** Start of Information supplied **
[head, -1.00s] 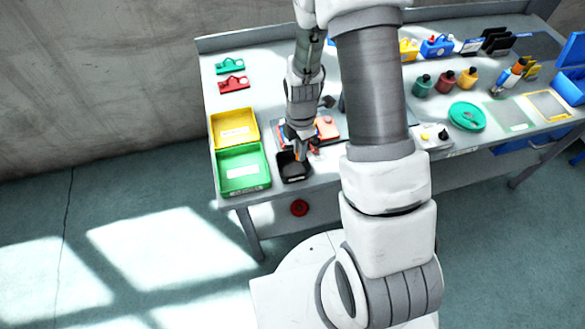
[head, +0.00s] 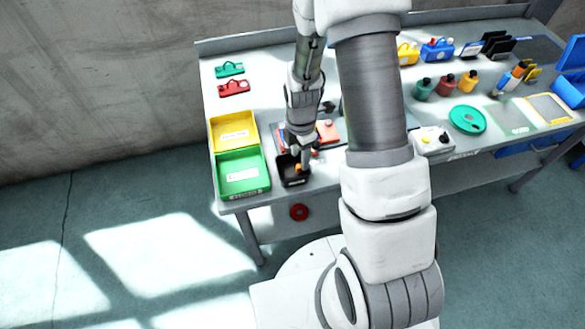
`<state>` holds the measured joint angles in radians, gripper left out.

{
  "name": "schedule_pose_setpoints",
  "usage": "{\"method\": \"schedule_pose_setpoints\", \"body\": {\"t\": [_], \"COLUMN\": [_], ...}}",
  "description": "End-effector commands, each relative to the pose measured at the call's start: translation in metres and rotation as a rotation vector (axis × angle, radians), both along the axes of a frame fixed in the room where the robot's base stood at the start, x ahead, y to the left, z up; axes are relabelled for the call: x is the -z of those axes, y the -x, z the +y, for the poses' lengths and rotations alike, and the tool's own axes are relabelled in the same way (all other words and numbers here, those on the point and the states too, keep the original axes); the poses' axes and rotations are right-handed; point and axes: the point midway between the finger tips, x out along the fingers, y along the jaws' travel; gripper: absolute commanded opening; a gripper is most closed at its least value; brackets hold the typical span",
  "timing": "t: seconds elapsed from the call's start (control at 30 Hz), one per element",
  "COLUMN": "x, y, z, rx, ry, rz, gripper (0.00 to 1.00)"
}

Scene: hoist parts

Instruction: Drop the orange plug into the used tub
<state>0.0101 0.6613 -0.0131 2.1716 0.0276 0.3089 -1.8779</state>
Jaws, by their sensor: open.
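The small black tub (head: 292,182) stands at the front edge of the bench, with a pale label on its front wall. A small orange spot, apparently the orange plug (head: 297,168), shows inside the tub below the fingers. I cannot read the label to confirm that this is the used tub. My gripper (head: 303,163) points down over the tub's back right part. It is open, and its fingers are small and partly hard to make out. The arm hides part of the bench behind it.
A green bin (head: 242,191) and a yellow bin (head: 216,124) stand left of the tub. An orange-pink block (head: 328,131) is behind right of it. A white box with knobs (head: 431,140) is farther right. Red and green clips lie at the back left.

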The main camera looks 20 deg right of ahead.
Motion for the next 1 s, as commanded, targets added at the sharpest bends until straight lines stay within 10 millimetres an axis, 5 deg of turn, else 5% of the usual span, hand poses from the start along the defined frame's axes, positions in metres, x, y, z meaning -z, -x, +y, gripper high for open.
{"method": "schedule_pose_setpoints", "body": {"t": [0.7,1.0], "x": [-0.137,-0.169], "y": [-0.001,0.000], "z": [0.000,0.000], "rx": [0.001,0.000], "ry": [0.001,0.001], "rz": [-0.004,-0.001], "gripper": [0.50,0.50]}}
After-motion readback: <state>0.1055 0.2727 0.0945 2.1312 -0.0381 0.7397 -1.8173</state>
** End of Information supplied **
Goal of the exercise — The data above needs to be retyped exactly, with the images left out.

Solution to the problem —
[head, -1.00s] 
[head, +0.00s] 
`<state>` holds the measured joint angles in radians, gripper left out.

{
  "name": "schedule_pose_setpoints",
  "usage": "{\"method\": \"schedule_pose_setpoints\", \"body\": {\"t\": [_], \"COLUMN\": [_], ...}}",
  "description": "End-effector commands, each relative to the pose measured at the call's start: translation in metres and rotation as a rotation vector (axis × angle, radians), both along the axes of a frame fixed in the room where the robot's base stood at the start, x ahead, y to the left, z up; axes are relabelled for the call: x is the -z of those axes, y the -x, z the +y, for the poses' lengths and rotations alike, and the tool's own axes are relabelled in the same way (all other words and numbers here, those on the point and the states too, keep the original axes); the poses' axes and rotations are right-handed; point and axes: the point midway between the finger tips, x out along the fingers, y along the jaws' travel; gripper: absolute commanded opening; a gripper is most closed at its least value; brackets hold the typical span",
  "timing": "t: seconds elapsed from the call's start (control at 30 Hz), one per element",
  "COLUMN": "x, y, z, rx, ry, rz, gripper (0.00 to 1.00)"
}

Scene: hoist parts

Instruction: Drop the orange plug into the used tub
<state>0.0101 0.6613 -0.0131 2.1716 0.0276 0.3089 -1.8779</state>
Jaws, by their sensor: open.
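The small black tub (head: 292,182) stands at the front edge of the bench, with a pale label on its front wall. A small orange spot, apparently the orange plug (head: 297,168), shows inside the tub below the fingers. I cannot read the label to confirm that this is the used tub. My gripper (head: 303,163) points down over the tub's back right part. It is open, and its fingers are small and partly hard to make out. The arm hides part of the bench behind it.
A green bin (head: 242,191) and a yellow bin (head: 216,124) stand left of the tub. An orange-pink block (head: 328,131) is behind right of it. A white box with knobs (head: 431,140) is farther right. Red and green clips lie at the back left.

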The main camera looks 20 deg right of ahead.
Motion for the next 1 s, as commanded, targets added at the sharpest bends until straight lines stay within 10 millimetres an axis, 5 deg of turn, else 5% of the usual span, hand poses from the start along the defined frame's axes, positions in metres, x, y, z meaning -z, -x, +y, gripper high for open.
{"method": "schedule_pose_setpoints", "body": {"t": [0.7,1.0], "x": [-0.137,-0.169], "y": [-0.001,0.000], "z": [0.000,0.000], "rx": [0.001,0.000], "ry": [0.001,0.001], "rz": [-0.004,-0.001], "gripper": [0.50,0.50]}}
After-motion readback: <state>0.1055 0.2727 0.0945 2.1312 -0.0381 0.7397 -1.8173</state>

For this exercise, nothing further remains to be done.